If you give a mouse a cookie, she says, he's going to want a glass of milk. If you give him some milk, he's going to look in the mirror to see if he has a milk mustache. If he looks in the mirror, he'll notice he needs a trim. He'll need to borrow some scissors. If he borrows some scissors...
And so it goes.
And so it is with so many things in our lives, that once we begin them we find we're in for a bigger project than we anticipated.
So it is at home. So it is at church.
If you reach out to the community, you're going to find out that there are special needs out there. If you expand your ministries to meet those needs, you're going to have to ask people to become a bit more committed. If people become more committed and invest themselves in special needs ministries, people in the community will be touched by them. If people are touched by them, some of them will begin to attend your church. If enough new people begin to attend your church, you'll soon find that you're getting crowded in your existing facility. If you find yourself crowded, you'll need to build a new building. If you decide to build a new building, you're going to have to ask people to become even more committed...
And so it goes.
But I tell you, I'd rather deal with hungry mice than hungry foxes.

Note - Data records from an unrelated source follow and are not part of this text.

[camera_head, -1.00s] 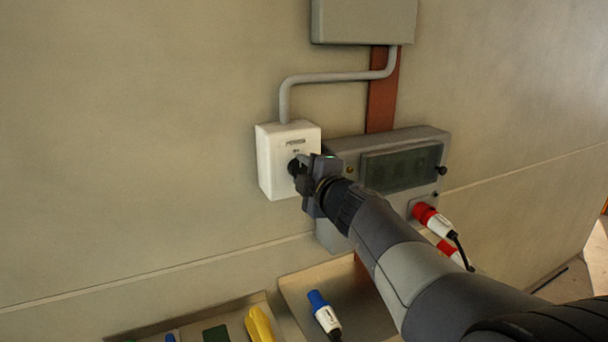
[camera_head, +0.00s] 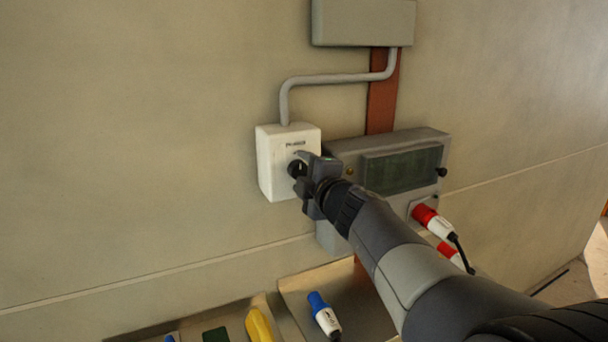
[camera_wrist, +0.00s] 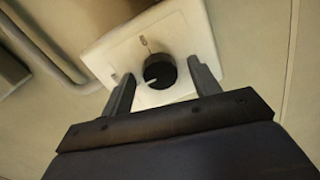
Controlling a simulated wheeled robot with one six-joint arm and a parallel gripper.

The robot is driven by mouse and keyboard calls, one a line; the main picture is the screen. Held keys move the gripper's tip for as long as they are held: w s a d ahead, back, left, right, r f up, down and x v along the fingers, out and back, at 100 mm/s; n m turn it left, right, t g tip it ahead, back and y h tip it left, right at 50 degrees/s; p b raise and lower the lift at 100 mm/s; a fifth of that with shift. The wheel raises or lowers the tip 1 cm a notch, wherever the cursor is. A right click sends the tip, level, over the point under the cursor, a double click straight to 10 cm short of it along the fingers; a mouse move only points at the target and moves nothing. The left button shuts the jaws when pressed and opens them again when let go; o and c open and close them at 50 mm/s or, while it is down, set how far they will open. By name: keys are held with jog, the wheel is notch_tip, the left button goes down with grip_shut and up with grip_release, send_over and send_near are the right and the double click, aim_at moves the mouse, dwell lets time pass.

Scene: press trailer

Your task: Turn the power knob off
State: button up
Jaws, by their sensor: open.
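The power knob (camera_wrist: 160,71) is a round black dial with a white pointer line, on the front of a white box (camera_wrist: 108,48) on the wall. In the head view the white box (camera_head: 270,165) carries a "Power" label, and the knob (camera_head: 295,168) is partly covered by my gripper. My gripper (camera_wrist: 160,82) is open, with one finger on each side of the knob. The pointer line aims to the lower left in the wrist view.
A grey panel (camera_head: 400,172) with a dark window and red plugs (camera_head: 425,214) is right of the white box. A grey conduit (camera_head: 335,78) runs above it. A tray (camera_head: 355,288) below holds a blue-and-white plug (camera_head: 323,314); a yellow item (camera_head: 259,325) lies left of it.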

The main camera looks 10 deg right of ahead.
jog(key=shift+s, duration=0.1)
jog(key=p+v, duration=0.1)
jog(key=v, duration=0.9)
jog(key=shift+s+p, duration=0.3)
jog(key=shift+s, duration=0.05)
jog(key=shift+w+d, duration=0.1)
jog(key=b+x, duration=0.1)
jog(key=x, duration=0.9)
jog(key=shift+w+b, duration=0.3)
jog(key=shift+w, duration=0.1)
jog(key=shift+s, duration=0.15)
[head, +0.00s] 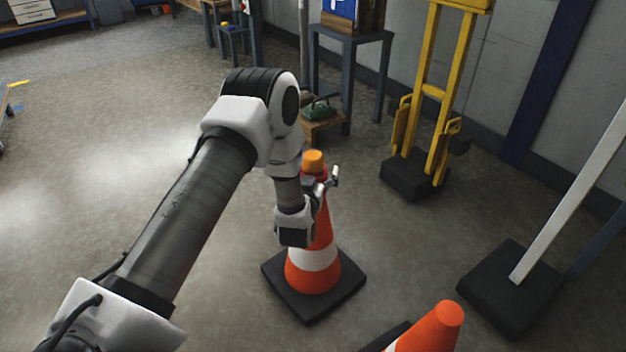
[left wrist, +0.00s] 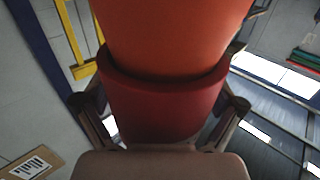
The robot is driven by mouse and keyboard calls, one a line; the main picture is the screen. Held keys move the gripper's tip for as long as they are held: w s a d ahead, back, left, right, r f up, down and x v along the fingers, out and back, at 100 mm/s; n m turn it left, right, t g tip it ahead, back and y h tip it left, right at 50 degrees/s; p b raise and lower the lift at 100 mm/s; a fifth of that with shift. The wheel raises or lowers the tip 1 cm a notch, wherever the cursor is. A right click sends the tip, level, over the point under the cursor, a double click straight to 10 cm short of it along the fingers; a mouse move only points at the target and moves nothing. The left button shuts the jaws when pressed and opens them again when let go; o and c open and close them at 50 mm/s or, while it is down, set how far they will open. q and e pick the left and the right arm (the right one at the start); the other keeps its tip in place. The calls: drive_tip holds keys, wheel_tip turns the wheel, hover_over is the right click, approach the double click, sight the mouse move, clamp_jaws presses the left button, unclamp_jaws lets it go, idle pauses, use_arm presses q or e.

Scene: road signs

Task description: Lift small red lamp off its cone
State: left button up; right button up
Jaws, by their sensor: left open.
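A small lamp with an orange top (head: 313,160) and a red collar sits on the tip of an orange and white cone (head: 313,258). The cone stands upright on a black square base. My left gripper (head: 322,180) is beside the lamp at the cone's tip; the arm hides part of the cone. In the left wrist view, the lamp's red collar (left wrist: 163,108) lies between the two spread fingers, with an orange part above it. The left gripper (left wrist: 162,112) is open around the collar, and contact cannot be told. My right gripper is not in view.
A white post on a black base (head: 510,290) is at the right. A yellow hand truck (head: 430,92) and a dark table (head: 350,38) stand behind. The floor at left is clear.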

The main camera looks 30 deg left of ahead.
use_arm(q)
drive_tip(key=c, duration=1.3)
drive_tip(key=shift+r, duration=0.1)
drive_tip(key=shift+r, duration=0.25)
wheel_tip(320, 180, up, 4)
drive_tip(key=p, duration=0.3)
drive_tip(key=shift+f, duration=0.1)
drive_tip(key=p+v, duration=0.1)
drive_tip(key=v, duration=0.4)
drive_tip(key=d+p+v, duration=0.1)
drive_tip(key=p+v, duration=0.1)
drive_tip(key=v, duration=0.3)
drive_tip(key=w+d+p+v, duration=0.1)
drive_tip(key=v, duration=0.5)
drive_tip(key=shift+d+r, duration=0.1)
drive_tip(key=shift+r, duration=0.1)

The Bible says,
Catch for us the foxes,
the little foxes
that ruin the vineyards,
our vineyards that are in bloom.
(Song of Songs 2:15)
This means that it's the little things that sneak in while you're not looking that make good things turn bad.
At church and at home, I've seen that this is true. It's all the little things we let go--those things that seem too small to worry about--that cause the worst problems.
Right now, our church is asking for AdMinistry volunteers. These are people who are willing to catch those little foxes. They are administrative helpers who realize that it's no small ministry to undertake those small tasks that might otherwise get neglected.
Sometimes we find that taking care of something that seems small is like giving a mouse a cookie. We end up with a bigger project than what we expected. But I'd rather deal with mice than little foxes, wouldn't you?